Aim of the exercise
Write out the full set of records exactly. Any pictures in them do not belong in the copy.

Robot state and action records
┌──

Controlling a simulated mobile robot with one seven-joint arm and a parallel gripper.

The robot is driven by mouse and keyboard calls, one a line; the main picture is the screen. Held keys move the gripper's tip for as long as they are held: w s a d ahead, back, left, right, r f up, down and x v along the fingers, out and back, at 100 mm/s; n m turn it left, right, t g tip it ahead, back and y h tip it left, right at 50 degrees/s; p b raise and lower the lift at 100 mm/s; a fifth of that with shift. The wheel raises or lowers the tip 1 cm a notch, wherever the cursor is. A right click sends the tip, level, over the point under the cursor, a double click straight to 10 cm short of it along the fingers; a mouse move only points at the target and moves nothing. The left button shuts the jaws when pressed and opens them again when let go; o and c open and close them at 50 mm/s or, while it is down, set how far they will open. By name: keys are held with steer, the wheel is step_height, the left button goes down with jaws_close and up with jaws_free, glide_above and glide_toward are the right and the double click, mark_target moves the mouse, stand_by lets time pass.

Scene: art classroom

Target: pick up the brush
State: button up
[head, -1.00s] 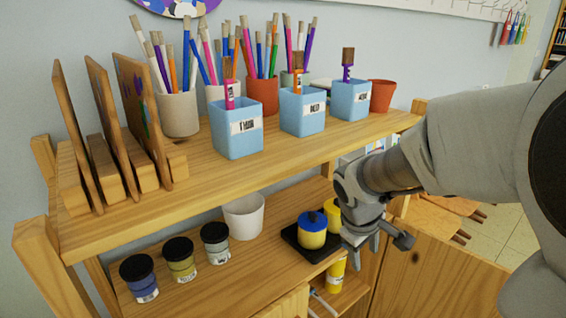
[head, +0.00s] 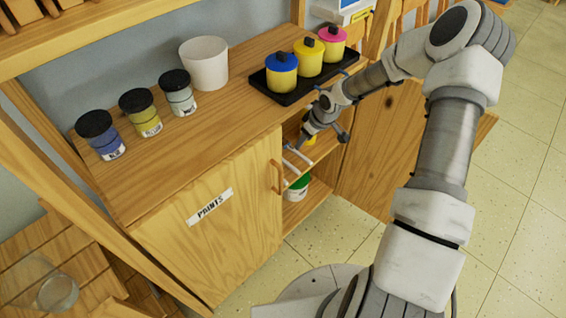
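My gripper (head: 326,136) is in front of the open right side of the paint cabinet, just below the edge of its top. Its two fingers are spread apart and point down, with nothing visible between them. No brush can be clearly made out now. Thin pale bars or sticks (head: 297,158) show in the cabinet opening, left of and below the gripper; I cannot tell what they are. The brush pots on the upper shelf are out of view.
A black tray (head: 262,82) holds blue-, yellow- and pink-lidded pots, close behind my gripper. A white cup (head: 204,64) and several dark-lidded jars stand left. The cabinet's right door (head: 375,150) is open; its left door (head: 215,225) is shut. Floor is clear at right.

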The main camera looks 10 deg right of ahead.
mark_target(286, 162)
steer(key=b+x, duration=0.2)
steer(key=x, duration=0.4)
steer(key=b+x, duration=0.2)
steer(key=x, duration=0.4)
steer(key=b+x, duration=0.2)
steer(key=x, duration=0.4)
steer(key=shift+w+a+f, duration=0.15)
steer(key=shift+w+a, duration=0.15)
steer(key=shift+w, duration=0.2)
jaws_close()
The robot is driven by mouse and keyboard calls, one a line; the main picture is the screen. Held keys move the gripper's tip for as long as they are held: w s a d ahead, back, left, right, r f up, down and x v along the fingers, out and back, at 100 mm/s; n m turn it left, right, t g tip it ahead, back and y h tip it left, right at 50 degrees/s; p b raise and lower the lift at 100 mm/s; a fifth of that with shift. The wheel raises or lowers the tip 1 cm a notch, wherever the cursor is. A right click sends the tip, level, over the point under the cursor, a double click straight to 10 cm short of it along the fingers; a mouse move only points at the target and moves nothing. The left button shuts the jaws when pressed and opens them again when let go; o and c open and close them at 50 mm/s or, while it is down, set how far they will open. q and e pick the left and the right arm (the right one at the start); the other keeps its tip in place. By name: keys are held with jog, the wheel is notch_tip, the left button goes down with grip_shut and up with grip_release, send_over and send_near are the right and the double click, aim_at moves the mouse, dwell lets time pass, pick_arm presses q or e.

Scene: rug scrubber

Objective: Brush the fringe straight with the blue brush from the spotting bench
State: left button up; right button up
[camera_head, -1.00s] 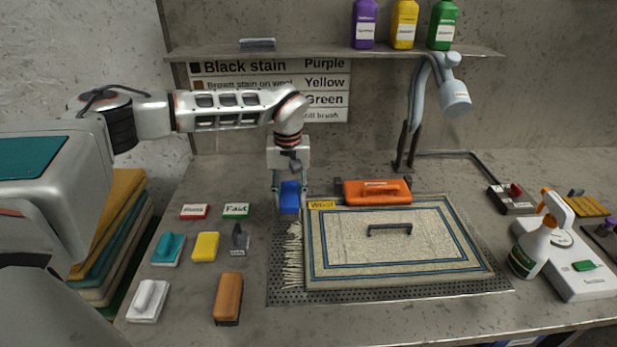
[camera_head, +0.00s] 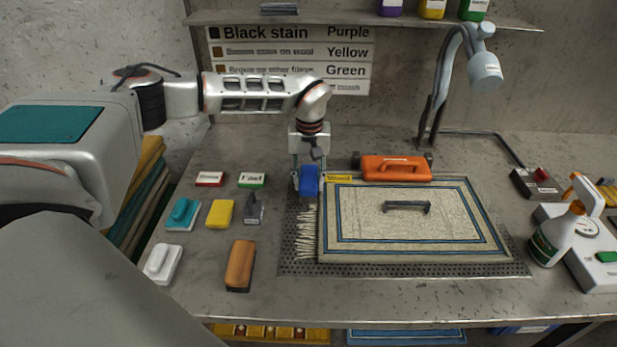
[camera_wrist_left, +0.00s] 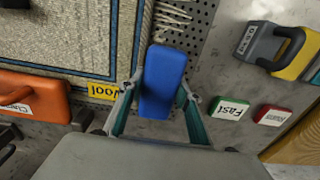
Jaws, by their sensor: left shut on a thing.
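The blue brush (camera_head: 309,181) is held upright between the fingers of my left gripper (camera_head: 307,188), which is shut on it. It also shows in the left wrist view (camera_wrist_left: 163,80), clasped between both fingers (camera_wrist_left: 160,100). It is at the far end of the white fringe (camera_head: 306,232), along the left edge of the beige rug (camera_head: 400,215) with blue border lines. Whether the bristles touch the fringe is hidden. In the left wrist view some fringe strands (camera_wrist_left: 172,20) lie just beyond the brush. My right gripper is not in view.
An orange tool (camera_head: 396,168) sits at the rug's far edge, close to my left gripper. A grey handle (camera_head: 407,207) stands on the rug. Teal, yellow, grey, white and brown tools lie left of the perforated plate (camera_head: 400,270). A spray bottle (camera_head: 558,235) stands at right.

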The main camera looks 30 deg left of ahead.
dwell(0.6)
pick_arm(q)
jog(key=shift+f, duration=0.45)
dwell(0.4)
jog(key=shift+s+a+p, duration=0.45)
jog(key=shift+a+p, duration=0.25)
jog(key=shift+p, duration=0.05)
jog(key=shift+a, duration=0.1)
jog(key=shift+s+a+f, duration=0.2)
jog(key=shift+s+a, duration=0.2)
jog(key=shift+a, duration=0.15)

└──

Answer below
Controlling a simulated mobile robot with one seven-joint arm and a parallel gripper.

The robot is driven by mouse and keyboard calls, one a line; the main picture is the screen. Held keys move the gripper's tip for as long as they are held: w s a d ahead, back, left, right, r f up, down and x v along the fingers, out and back, at 100 mm/s; n m turn it left, right, t g tip it ahead, back and y h tip it left, right at 50 degrees/s; p b raise and lower the lift at 100 mm/s; a fifth of that with shift. The wheel raises or lowers the tip 1 cm a notch, wherever the cursor is. A right click sends the tip, level, over the point under the cursor, a double click straight to 10 cm short of it along the fingers; a mouse move only points at the target and moves nothing. The left button shuts the jaws when pressed and opens them again when let go; o and c open and close them at 50 mm/s or, while it is down, set how far they will open. By name: keys are held with steer, the wheel is step_height, the left button goes down with jaws_close and up with jaws_free, glide_above and glide_toward are the right and the double click, mark_target moves the mouse, stand_by lets time pass.

Scene: art classroom

Target: pick up the brush
State: button up
[head, -1.00s] 
[head, +0.00s] 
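My gripper (head: 326,136) is in front of the open right side of the paint cabinet, just below the edge of its top. Its two fingers are spread apart and point down, with nothing visible between them. No brush can be clearly made out now. Thin pale bars or sticks (head: 297,158) show in the cabinet opening, left of and below the gripper; I cannot tell what they are. The brush pots on the upper shelf are out of view.
A black tray (head: 262,82) holds blue-, yellow- and pink-lidded pots, close behind my gripper. A white cup (head: 204,64) and several dark-lidded jars stand left. The cabinet's right door (head: 375,150) is open; its left door (head: 215,225) is shut. Floor is clear at right.

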The main camera looks 10 deg right of ahead.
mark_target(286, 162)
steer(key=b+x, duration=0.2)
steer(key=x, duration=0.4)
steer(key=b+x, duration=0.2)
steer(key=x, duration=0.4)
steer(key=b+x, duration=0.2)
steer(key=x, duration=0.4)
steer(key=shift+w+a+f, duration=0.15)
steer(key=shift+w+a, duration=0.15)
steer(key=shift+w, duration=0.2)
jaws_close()
The robot is driven by mouse and keyboard calls, one a line; the main picture is the screen. Held keys move the gripper's tip for as long as they are held: w s a d ahead, back, left, right, r f up, down and x v along the fingers, out and back, at 100 mm/s; n m turn it left, right, t g tip it ahead, back and y h tip it left, right at 50 degrees/s; p b raise and lower the lift at 100 mm/s; a fifth of that with shift. The wheel raises or lowers the tip 1 cm a notch, wherever the cursor is. A right click sends the tip, level, over the point under the cursor, a double click straight to 10 cm short of it along the fingers; a mouse move only points at the target and moves nothing. The left button shuts the jaws when pressed and opens them again when let go; o and c open and close them at 50 mm/s or, while it is down, set how far they will open. q and e pick the left and the right arm (the right one at the start); the other keeps its tip in place. By name: keys are held with jog, the wheel is notch_tip, the left button goes down with grip_shut and up with grip_release, send_over and send_near are the right and the double click, aim_at moves the mouse, dwell lets time pass, pick_arm presses q or e.

Scene: rug scrubber

Objective: Brush the fringe straight with the blue brush from the spotting bench
State: left button up; right button up
[camera_head, -1.00s] 
[camera_head, +0.00s] 
[camera_wrist_left, +0.00s] 
Jaws, by their sensor: left shut on a thing.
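The blue brush (camera_head: 309,181) is held upright between the fingers of my left gripper (camera_head: 307,188), which is shut on it. It also shows in the left wrist view (camera_wrist_left: 163,80), clasped between both fingers (camera_wrist_left: 160,100). It is at the far end of the white fringe (camera_head: 306,232), along the left edge of the beige rug (camera_head: 400,215) with blue border lines. Whether the bristles touch the fringe is hidden. In the left wrist view some fringe strands (camera_wrist_left: 172,20) lie just beyond the brush. My right gripper is not in view.
An orange tool (camera_head: 396,168) sits at the rug's far edge, close to my left gripper. A grey handle (camera_head: 407,207) stands on the rug. Teal, yellow, grey, white and brown tools lie left of the perforated plate (camera_head: 400,270). A spray bottle (camera_head: 558,235) stands at right.

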The main camera looks 30 deg left of ahead.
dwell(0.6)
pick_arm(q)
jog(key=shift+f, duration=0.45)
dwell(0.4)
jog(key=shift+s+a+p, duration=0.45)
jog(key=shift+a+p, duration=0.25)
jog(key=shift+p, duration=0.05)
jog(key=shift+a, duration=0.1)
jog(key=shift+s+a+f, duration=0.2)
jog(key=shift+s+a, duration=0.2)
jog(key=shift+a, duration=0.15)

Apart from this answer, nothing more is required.